> **Short task**: Write out exactly the lines of the entries below from the one holding "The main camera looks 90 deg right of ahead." to the one holding "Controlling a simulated", inclusive, and leave out all other lines.

Records from a data source

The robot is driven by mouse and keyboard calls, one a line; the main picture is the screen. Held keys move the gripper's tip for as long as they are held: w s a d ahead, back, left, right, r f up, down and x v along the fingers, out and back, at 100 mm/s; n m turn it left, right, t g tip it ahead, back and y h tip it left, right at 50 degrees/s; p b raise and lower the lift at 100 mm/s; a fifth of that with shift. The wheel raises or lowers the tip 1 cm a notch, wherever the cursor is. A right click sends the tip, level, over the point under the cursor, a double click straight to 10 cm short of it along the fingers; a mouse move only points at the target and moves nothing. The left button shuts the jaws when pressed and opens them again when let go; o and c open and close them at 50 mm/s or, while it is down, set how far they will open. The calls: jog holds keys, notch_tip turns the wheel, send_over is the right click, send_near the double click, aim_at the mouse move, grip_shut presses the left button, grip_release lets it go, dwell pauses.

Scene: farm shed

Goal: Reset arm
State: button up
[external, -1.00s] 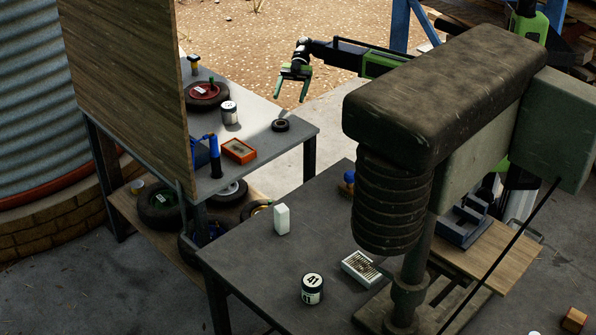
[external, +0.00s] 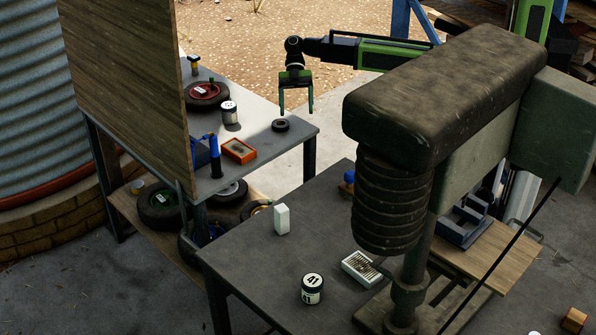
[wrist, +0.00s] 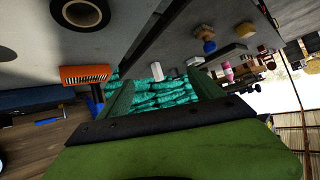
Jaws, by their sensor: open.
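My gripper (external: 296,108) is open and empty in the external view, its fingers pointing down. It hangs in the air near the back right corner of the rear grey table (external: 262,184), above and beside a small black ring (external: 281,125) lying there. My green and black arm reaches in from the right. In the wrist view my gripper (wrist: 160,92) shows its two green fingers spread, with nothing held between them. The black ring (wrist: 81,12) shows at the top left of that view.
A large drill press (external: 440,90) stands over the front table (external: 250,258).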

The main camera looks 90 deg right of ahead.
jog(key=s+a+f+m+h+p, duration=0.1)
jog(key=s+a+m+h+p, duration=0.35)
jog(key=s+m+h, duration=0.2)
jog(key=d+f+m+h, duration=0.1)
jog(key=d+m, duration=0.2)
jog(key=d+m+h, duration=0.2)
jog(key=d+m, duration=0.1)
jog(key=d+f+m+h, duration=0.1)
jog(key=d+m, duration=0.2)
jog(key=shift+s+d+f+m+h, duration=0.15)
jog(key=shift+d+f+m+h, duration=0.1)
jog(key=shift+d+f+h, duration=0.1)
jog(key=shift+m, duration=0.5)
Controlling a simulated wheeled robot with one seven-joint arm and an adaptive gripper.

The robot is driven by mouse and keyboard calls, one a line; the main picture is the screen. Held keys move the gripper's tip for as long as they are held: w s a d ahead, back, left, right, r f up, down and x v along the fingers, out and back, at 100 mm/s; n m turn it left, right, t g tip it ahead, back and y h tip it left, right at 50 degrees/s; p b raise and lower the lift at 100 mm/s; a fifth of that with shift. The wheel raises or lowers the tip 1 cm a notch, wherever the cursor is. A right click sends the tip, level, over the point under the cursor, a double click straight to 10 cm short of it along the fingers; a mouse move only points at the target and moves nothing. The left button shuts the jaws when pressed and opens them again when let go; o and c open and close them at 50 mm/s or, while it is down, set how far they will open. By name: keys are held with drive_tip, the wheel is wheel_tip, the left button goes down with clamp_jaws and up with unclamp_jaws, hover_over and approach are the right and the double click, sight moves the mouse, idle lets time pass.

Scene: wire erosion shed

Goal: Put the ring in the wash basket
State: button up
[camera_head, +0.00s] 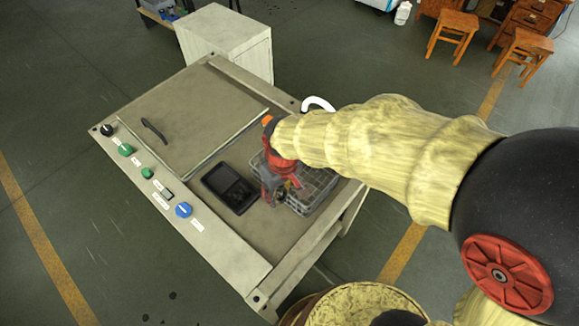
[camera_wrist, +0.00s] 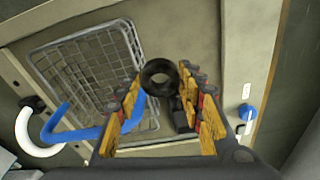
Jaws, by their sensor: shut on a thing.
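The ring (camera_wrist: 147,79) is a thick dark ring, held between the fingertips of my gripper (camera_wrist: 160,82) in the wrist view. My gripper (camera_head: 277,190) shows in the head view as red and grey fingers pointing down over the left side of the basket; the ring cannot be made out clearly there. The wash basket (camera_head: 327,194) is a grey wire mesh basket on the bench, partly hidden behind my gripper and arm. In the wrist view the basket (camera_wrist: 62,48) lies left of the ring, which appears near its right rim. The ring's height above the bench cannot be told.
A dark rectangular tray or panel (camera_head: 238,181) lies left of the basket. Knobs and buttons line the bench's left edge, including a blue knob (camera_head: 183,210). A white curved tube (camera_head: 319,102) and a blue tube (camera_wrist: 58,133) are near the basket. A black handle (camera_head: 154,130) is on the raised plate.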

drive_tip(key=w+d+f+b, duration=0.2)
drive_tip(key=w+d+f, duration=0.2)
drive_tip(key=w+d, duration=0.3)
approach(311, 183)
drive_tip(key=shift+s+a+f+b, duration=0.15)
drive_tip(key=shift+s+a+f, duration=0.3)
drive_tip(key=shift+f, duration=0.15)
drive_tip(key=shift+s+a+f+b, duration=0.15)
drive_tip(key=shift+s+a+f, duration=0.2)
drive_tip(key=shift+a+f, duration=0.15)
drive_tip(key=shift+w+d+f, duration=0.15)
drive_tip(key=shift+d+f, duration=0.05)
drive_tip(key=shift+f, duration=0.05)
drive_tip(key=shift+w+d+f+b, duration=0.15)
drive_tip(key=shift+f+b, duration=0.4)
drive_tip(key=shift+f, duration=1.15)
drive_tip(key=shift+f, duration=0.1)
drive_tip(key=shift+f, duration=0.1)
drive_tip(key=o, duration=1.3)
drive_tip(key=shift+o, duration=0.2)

* * *

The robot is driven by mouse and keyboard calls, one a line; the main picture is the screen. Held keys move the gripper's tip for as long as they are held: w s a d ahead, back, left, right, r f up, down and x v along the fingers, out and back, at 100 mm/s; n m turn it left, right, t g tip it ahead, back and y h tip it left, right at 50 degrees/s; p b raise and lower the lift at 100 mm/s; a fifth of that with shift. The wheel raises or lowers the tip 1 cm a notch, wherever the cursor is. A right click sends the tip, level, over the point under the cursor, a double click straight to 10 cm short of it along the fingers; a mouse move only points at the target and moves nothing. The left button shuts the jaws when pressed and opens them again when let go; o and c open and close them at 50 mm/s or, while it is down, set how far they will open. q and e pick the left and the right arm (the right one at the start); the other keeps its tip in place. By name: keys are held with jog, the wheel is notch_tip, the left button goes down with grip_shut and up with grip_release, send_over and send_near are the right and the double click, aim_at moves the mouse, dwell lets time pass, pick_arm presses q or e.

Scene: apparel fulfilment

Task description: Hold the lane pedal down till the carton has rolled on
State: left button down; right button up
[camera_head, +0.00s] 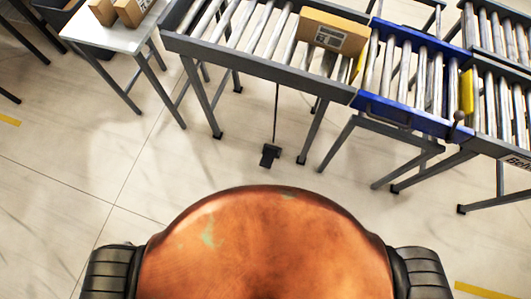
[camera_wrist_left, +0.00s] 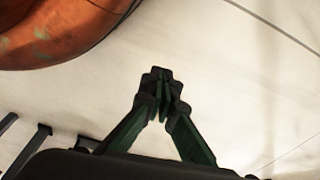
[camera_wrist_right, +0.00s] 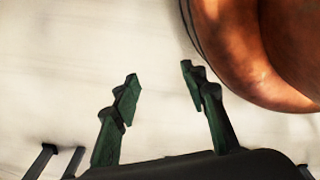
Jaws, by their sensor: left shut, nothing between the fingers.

> **Answer for the task**:
The main camera looks 90 deg right of ahead.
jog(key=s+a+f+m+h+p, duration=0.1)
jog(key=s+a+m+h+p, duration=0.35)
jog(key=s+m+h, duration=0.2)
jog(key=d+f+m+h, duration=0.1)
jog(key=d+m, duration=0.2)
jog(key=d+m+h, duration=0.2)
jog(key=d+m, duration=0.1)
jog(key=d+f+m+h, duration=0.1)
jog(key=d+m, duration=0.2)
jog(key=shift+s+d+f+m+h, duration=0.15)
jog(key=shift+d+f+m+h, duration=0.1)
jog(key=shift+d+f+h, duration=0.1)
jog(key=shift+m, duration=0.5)
Controlling a simulated wheeled robot with one seven-joint arm and an adaptive gripper.

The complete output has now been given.